Movies have changed a bit since then, with many
popular films being based on audiences watching
scenes of horror that would disgust less
“civilized” cultures, where people aren’t inured
to violence as a form of entertainment. But what
hasn’t changed is the importance of feminine
beauty to carry even the lousiest films out of the
red and into the black. And if you can get them to
take off their clothes (or find a body double to
fill in), the film will be even more successful.
I love movies, especially good movies with strong
plots and good dialogue and excellent acting,
which is why these days I watch a lot of foreign
films. But if I really, truly believed that the
actresses I see on-screen look the way I’m
supposed to, I’d get depressed and stay that way.
Fortunately, I have a strong reality orientation
and a pretty healthy ego. I’m not going to look
like Winona Ryder anytime soon, I guess, but I get
by. And if I feel my reality slipping, I tune into
a fashion show on the Entertainment channel and
watch a half-dressed model slink down the runway
like some sick animal seeking its lair. It’s hard
to take media representations of female “beauty”

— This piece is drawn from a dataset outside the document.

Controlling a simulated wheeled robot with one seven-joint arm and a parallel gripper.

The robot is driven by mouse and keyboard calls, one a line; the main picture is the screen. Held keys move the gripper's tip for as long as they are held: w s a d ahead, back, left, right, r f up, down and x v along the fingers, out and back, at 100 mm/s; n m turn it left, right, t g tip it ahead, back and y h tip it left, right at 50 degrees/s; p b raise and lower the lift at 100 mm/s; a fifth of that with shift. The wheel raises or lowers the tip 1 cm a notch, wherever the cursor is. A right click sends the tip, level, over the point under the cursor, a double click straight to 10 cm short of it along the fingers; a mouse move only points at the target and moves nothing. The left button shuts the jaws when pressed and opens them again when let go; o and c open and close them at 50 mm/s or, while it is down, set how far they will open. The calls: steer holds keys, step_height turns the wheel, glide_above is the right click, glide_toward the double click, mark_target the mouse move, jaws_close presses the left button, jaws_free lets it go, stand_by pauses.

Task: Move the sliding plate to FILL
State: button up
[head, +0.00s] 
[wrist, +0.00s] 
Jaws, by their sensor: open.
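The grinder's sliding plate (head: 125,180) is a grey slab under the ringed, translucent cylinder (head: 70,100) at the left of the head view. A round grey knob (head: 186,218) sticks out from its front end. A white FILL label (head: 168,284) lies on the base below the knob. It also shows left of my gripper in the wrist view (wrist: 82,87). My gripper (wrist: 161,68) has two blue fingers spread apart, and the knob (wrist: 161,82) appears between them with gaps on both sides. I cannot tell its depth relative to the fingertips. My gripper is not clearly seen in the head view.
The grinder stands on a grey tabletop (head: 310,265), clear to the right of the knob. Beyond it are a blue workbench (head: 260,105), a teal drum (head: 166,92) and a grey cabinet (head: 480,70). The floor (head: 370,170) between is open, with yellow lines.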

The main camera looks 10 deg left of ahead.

seriously when you’ve just finished counting the
ridges on a model’s ribcage.
(I’m thinking of starting a non-profit called Save
the Models. Its primary purpose would be to
provide models with nourishing soups, delivered
on-site, 24 hours a day.)
So this morning I was watching an unending series
of Jimmy Cagney movies and trying to concentrate
on my work, but I kept getting distracted by Bette
Davis, who played a nice girl, a nurse, in this
1933 movie. It was before Bette got her Bette
Davis Eyes and the crazy, dark role she was later
type-cast in so well.
It wasn’t so much Bette who distracted me as it
was Bette’s makeup. Her eyebrows were pencil-thin
and penciled in, and her face looked pasty—stage
makeup has changed a lot since 1933. If I hadn’t
read the credits, I wouldn’t have known who she
was: she was that ordinary (in an actressy kind of
way).
So I was watching Bette fall in love with Cagney,
and thinking about, how before she was freaky and
noire and so very Bette, she was just another
pretty girl in a film. And I wondered, what would
have happened to Bette if she had happened on that
crazy eye shadow and that hard-edged look she
later acquired? Would she have ever become a
Famous Star? Maybe not, but we’ll never know,
because she was a great actress, and might have
made it even with looking like just another pretty
face.
This kind of brings me back to what I wanted to
say when I started out. There’s the glamour and
sophistication we’re “supposed” to have, that we
struggle for and despair of ever having, and then
there’s the real, day-to-day beauty that so many
women exhibit when they’re doing the laundry or
hauling the kids around, or buying groceries in
their sweats with the hair scooped up in a
ponytail and not a scrap of makeup.
What women don’t know (and I’m including myself
here, because “knowing” intellectually and knowing
on a real and regular basis are two totally
different things), is that men often fall in love
with women who, for once, aren’t thinking about
their looks. I had a friend once, a shy guy, who
fell madly in love from afar with a woman he’d
never noticed before. He saw her with the Brownie
troop she was leading. She was wearing a goofy
uniform and her long, chestnut (his word) hair was
down, and she was playing tag with a bunch of
little girls and laughing her head off. He fell so
much in love that he couldn’t stop talking about
how she looked laughing and running, with the sun
in her hair.
Years ago, I was sitting on one of the side-facing
seats on a cross-campus bus. I was wearing a rayon
summertime skirt, one of those Indian prints, not
exactly a fashion statement. When the bus took a
sharp turn, I nearly slid right off the bench. Not
one of my more elegant moments. This sexy
professor took one look at me, embarrassed and
clutching the steel pole that had saved me from
sitting in the aisle, and we were an item for a
year.
I guess what I’m trying to say is, there’s very
little rhyme or reason behind why people find us
appealing. I’m not sure it has much to do with
looks as much as it is about being yourself and
eventually tumbling over the people who happen to
appreciate you that way.
I might be wrong, but I don’t think I am.